In Davidson v. Scofield, 10 Cir., 153 F.2d 7, 9, we said:
"But a court of bankruptcy has jurisdiction to adjudicate in a summary proceeding a controversy concerning property which was in the actual or constructive possession of the bankrupt at the time of the filing of the petition in bankruptcy, without the consent of the adverse claimant. The possession requisite to jurisdiction need not be actual. Constructive possession is enough. The yardstick for measuring the question of jurisdiction is not title but whether the property was in the physical or constructive possession of the bankrupt. Taubel-Scott-Kitzmiller Co. v. Fox, 264 U.S. 426, 44 S.Ct. 396, 68 L.Ed. 770; Harris v. Avery Brundage Co., 305 U.S. 160, 59 S.Ct. 131, 83 L.Ed. 100; Thompson v. Magnolia Co., 309 U.S. 478, 60 S.Ct. 628, 84 L.Ed. 876; Cline v. Kaplan, supra [323 U.S. 97, 65 S.Ct. 155, 89 L.Ed. 97]; Keaton v. Looney, supra [10 Cir., 111 F.2d 34]. Here, the property was in the possession of the bankrupt at the time of the filing of the petition in bankruptcy and therefore the bankruptcy court was clothed with jurisdiction to adjudicate the claim in a summary proceeding."
It is a well settled principle that property held adversely to a bankrupt can be recovered only in a plenary action and not by a summary proceeding in the bankruptcy court.
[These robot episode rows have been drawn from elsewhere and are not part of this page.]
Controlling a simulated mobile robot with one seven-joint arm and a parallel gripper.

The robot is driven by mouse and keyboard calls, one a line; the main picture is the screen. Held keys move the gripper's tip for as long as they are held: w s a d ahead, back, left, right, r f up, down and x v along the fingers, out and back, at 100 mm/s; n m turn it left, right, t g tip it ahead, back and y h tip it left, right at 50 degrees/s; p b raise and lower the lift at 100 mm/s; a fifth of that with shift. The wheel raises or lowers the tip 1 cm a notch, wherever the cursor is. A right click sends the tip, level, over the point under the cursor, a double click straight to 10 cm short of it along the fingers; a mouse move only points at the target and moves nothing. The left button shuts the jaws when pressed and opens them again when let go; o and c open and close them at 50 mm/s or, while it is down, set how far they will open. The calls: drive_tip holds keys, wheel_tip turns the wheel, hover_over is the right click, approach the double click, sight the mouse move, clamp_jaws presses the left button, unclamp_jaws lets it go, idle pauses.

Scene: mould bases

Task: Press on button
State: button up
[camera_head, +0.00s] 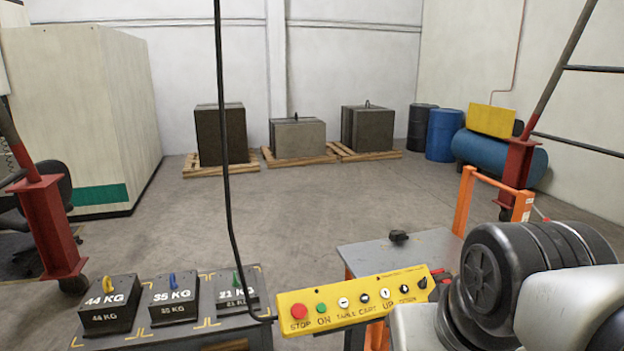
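A yellow control panel (362,298) lies tilted in the lower middle of the head view, its right end higher. It has a red STOP button (299,311), a green ON button (321,308) and several black-and-white controls to their right. A black cable (226,170) hangs from above and curves to the panel's left end. My dark and grey arm links fill the lower right, near the panel's right end. A small dark and red part shows there; I cannot tell if it belongs to my gripper. No finger opening is clearly visible.
A grey-topped table (375,258) stands behind the panel. Labelled weights, 44 KG (110,306), 35 KG (173,300) and 21 KG (237,292), sit on a bench at lower left. Red posts (48,225) stand at both sides. The floor beyond is open.

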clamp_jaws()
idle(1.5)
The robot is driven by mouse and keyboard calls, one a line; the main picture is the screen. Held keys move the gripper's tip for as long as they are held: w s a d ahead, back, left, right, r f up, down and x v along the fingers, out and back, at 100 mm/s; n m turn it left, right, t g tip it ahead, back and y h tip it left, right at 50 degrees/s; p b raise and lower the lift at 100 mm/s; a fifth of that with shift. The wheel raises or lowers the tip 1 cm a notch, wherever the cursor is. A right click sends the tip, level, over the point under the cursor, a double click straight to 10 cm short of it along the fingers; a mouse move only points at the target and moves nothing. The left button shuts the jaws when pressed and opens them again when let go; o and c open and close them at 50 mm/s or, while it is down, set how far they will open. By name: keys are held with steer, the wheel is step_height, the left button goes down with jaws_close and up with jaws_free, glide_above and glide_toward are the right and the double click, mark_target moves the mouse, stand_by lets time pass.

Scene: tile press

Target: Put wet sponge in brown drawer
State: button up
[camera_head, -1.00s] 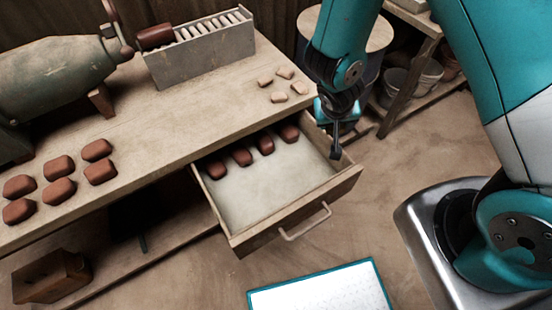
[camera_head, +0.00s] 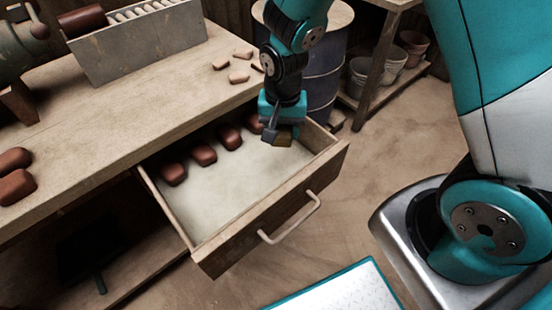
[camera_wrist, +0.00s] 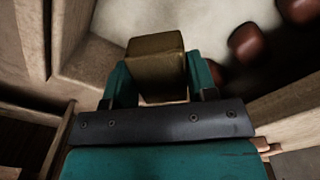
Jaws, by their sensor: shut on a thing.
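My gripper (camera_head: 277,132) is shut on a yellow-brown block, the sponge (camera_head: 284,138), above the back right part of the open drawer (camera_head: 249,237). In the wrist view the sponge (camera_wrist: 156,56) sits between the two teal fingers. The drawer is brown wood with a pale floor and a bar handle on its front. Several red-brown rounded pieces (camera_head: 204,154) lie in a row along its back side. I cannot tell whether the sponge touches the drawer floor.
The workbench (camera_head: 120,110) carries small pale pieces (camera_head: 239,77), red-brown pieces (camera_head: 16,187) and a grey slotted rack (camera_head: 140,45). A dark barrel (camera_head: 322,70) stands behind my arm. A shelf with pots (camera_head: 392,65) is at the back right. The drawer's middle floor is clear.

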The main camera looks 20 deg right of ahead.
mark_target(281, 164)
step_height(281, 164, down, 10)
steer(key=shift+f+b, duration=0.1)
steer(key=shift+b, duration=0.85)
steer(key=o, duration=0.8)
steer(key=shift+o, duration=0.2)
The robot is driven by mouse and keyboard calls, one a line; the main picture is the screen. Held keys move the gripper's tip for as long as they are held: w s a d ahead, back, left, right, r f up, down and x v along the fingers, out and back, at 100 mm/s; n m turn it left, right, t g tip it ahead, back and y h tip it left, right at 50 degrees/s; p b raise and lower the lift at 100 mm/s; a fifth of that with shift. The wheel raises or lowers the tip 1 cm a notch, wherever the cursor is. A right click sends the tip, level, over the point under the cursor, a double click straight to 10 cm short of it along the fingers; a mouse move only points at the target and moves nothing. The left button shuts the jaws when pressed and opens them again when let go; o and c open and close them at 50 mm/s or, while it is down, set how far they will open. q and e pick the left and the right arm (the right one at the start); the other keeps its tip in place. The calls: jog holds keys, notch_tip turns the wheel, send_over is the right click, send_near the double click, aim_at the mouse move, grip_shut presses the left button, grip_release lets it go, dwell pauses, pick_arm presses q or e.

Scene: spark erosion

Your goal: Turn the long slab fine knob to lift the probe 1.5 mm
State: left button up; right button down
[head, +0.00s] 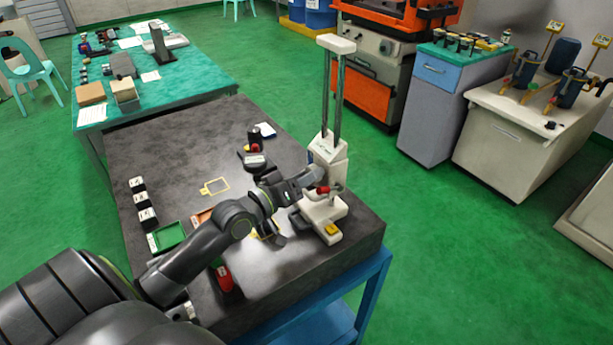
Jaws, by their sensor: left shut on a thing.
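A cream measuring stand (328,148) with two tall metal columns stands at the right end of the dark slab table (180,165). Its low cream foot reaches toward the front and carries a yellow block (332,229). A small red part (323,189) shows on the near side of the stand. My left gripper (314,178) reaches in from the left and is shut at the stand's lower body, on what seems to be the fine knob. The jaws mostly hide the knob, and the probe tip is too small to make out. My right gripper is not in view.
Black labelled blocks (143,200) and a green tray (168,236) lie on the slab's left. A dark device (253,161) stands behind my arm, and a red item (223,278) lies near the front. A yellow frame (214,187) lies mid-slab. The slab's back left is clear.

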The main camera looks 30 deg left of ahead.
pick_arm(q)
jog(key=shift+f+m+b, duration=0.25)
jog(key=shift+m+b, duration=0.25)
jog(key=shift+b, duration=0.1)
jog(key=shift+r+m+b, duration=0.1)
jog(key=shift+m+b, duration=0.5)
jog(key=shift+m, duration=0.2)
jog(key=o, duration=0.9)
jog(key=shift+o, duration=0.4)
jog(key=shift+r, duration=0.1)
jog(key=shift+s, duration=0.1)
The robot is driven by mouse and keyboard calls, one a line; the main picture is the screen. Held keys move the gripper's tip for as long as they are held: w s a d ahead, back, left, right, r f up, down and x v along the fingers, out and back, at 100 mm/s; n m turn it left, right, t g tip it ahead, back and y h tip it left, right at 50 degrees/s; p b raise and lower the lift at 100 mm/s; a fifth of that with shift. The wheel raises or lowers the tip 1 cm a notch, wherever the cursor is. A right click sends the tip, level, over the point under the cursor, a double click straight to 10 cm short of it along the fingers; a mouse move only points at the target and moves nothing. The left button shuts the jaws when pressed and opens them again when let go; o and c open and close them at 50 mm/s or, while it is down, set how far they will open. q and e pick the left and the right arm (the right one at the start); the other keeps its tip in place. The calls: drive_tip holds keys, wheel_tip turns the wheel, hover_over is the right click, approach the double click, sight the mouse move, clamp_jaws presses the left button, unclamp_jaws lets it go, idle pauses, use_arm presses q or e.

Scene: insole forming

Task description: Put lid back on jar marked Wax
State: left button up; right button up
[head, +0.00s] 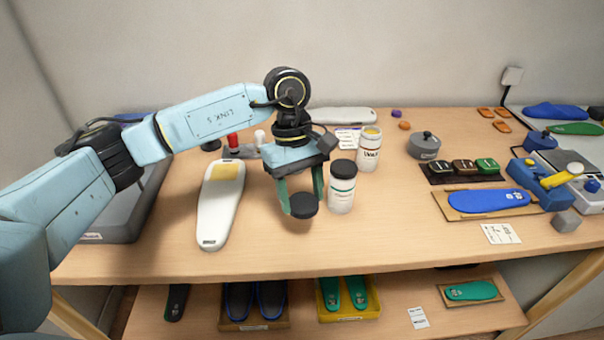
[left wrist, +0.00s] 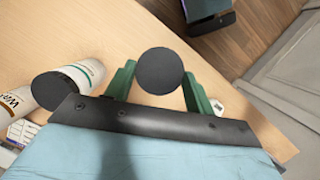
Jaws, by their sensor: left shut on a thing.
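My left gripper (head: 302,196) is shut on a round black lid (head: 304,206) and holds it above the table, left of the jars. In the left wrist view the lid (left wrist: 161,71) sits between the green fingers. The jar marked Wax (head: 369,152) stands upright and uncapped at the back, with yellowish content at its mouth. A second white jar (head: 341,190) with a black lid on stands in front of it, close to the right of my gripper. My right gripper is not in view.
A white insole board (head: 218,205) lies to the left. A grey pot (head: 424,146), a tray of small tins (head: 464,170) and a blue insole on a board (head: 488,201) are to the right. The table's front middle is clear. A lower shelf (head: 400,314) holds insoles.

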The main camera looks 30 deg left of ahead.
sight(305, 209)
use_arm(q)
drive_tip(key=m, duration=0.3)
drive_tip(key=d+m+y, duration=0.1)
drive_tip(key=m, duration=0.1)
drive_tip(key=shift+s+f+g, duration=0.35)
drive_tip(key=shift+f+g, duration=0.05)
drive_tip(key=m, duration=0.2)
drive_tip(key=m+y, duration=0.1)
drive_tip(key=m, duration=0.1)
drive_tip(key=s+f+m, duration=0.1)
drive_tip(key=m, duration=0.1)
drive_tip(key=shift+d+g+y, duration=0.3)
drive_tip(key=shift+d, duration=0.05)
But the bankruptcy court is not ousted of jurisdiction by the mere assertion of an adverse claim. It may make preliminary inquiry, and if, upon undisputed facts, it is found that the claim is fictitious or merely colorable summary proceedings are appropriate. Cline v. Kaplan, supra; Harrison v. Chamberlin, 271 U.S. 191, 46 S.Ct. 467, 70 L.Ed. 897; May v. Henderson, 268 U.S. 111, 45 S.Ct. 456, 69 L.Ed. 870; Mueller v. Nugent, 184 U.S. 1, 22 S.Ct. 269, 46 L.Ed. 405; Davidson v. Scofield, supra. When the bankruptcy court errs in determining whether it has jurisdiction to adjudicate a claim on its merits its action is subject to review. Mueller v. Nugent, supra.
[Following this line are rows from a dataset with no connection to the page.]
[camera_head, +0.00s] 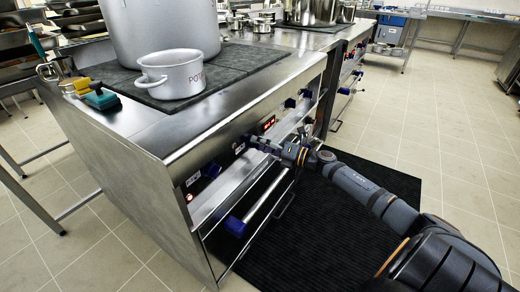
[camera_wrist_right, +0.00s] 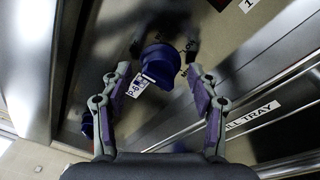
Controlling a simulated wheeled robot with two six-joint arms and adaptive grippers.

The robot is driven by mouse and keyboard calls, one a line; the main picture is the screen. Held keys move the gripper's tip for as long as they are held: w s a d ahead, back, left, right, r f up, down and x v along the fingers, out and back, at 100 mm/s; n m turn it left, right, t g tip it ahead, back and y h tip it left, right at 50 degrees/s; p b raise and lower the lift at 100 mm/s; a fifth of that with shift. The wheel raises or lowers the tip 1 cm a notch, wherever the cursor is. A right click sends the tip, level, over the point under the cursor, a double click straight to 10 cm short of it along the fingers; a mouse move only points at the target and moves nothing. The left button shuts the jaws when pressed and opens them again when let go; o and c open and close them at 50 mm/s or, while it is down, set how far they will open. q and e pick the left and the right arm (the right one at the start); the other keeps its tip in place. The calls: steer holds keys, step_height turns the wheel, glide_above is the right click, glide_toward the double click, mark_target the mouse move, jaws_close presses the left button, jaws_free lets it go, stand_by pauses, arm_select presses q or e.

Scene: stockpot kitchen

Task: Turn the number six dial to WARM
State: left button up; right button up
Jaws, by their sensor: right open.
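The number six dial (camera_wrist_right: 160,66) is a dark blue knob in the right wrist view, with a white mark on its lower left edge. A white label (camera_wrist_right: 137,87) that seems to read P-6 is beside it. My right gripper (camera_wrist_right: 160,78) is open, with one finger on each side of the dial. I cannot tell whether either finger touches it. In the head view my right gripper (camera_head: 256,142) is at the stove's front panel and hides the dial. My left gripper is not in view.
A small white pot (camera_head: 172,74) and a large stockpot (camera_head: 160,28) stand on top. A dark mat (camera_head: 290,235) covers the floor.

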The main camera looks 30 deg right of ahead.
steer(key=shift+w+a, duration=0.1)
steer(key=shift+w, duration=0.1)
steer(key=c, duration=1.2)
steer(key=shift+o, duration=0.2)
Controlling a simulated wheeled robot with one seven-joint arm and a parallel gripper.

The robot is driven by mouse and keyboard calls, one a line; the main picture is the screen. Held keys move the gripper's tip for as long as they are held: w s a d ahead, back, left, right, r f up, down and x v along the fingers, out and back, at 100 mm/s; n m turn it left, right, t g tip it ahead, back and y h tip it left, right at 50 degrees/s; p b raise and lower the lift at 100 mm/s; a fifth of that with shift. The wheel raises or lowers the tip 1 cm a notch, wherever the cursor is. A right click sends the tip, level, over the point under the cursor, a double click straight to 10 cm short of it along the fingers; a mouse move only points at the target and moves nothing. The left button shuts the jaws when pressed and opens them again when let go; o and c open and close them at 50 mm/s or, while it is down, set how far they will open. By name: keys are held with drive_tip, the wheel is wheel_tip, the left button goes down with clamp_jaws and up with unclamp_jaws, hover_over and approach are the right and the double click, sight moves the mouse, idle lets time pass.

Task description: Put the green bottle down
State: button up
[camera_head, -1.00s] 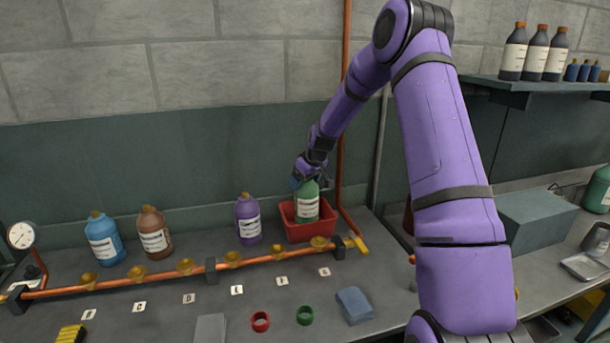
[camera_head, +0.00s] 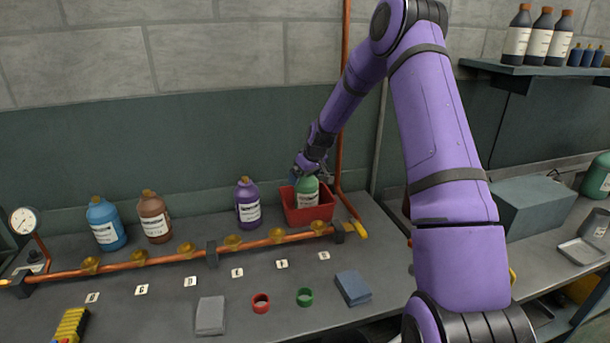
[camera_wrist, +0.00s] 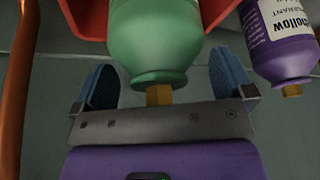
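The green bottle (camera_head: 308,191) with a white label stands upright in the red bin (camera_head: 310,216) at the back of the bench. The bin's front wall hides its base. My gripper (camera_head: 309,178) is over the bottle's top. In the wrist view the bottle (camera_wrist: 158,50) appears inverted, with its yellow cap pointing toward the gripper's palm. The two blue fingers of my gripper (camera_wrist: 163,82) are spread wide on either side of the neck, with visible gaps. The gripper is open.
A purple bottle (camera_head: 248,204) stands just left of the bin. Brown (camera_head: 153,217) and blue (camera_head: 105,224) bottles stand farther left. A copper pipe (camera_head: 180,256) with brass fittings runs in front, and a vertical copper pipe (camera_head: 341,140) rises close behind the bin's right side.

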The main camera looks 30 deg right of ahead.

Courts which have considered the effect of the United States Post Office regulations giving the sender of mail matter the right to recall the same before delivery have held that the Post Office Department is the agent of the sender, and that the mail matter is to be considered as though still in the possession of the sender. Rhode Island Tool Co. v. United States, 130 Ct.Cl. 698, 128 F. Supp. 417; Dick v. United States, 113 Ct.Cl. 94, 82 F.Supp. 326; Guardian Nat'l Bank v. Huntington County State Bank, 206 Ind. 185, 187 N.E. 388, 92 A.L.R. 1056; Traders' Nat'l Bank v. First Nat'l Bank, 142 Tenn. 229, 217 S.W. 977, 9 A.L.R. 382; 17 C.J.S. Contracts § 52 (1939). We are satisfied that Sebel had neither possession of nor a claim to the property until it was delivered to it by the Post Office Department. The filing of the petition was notice to the world, and all property of the bankrupt was thereafter to be considered in custodia legis. No right could then be acquired to it adverse to the trustee. May v. Henderson, supra; Lazarus, Michel & Lazarus v. Prentice, 234 U.S. 263, 34 S.Ct. 851, 58 L.Ed. 1305; Acme Harvester Co. v. Beekman Lumber Co., 222 U.S. 300, 32 S.Ct. 96, 56 L.Ed. 208; Mueller v. Nugent, supra. Receiving the merchandise and crediting the account with its value was the same as securing payment of the debt from the bankrupt's estate after the filing of the petition in bankruptcy. Cf. May v. Henderson, supra. Sebel's claim, therefore, is merely colorable because it was made "without any legal justification." May v. Henderson, supra, 268 U.S. at page 119, 45 S.Ct. at page 460.
The pertinent United States Post Office Regulations in effect at the time of the mailing of the package provide:
"Recall of mail — (a) Who may recall mail. Mail deposited in a post office may be recalled by the sender, by the parent or guardian of a minor child, or by the guardian of a person of unsound mind.
"(b) Application. Submit Mail Recall Application, Form 1509, which is obtainable at any post office, to the postmaster at the office of mailing.
"(c) Expenses. You must pay all expenses of recalling mail, including the cost of any necessary telegrams, and the regular rate of return postage (except for first-class mail, which is returned with[out] (sic) additional postage), when the mail is returned." 39 C.F.R. § 43.5 (Supp.1961).
Additionally, Post Office Regulations Nos. 331.511, 331.512, 331.53 and 331.54 provide procedures for the postmaster to follow when an application for the recall of mail is submitted.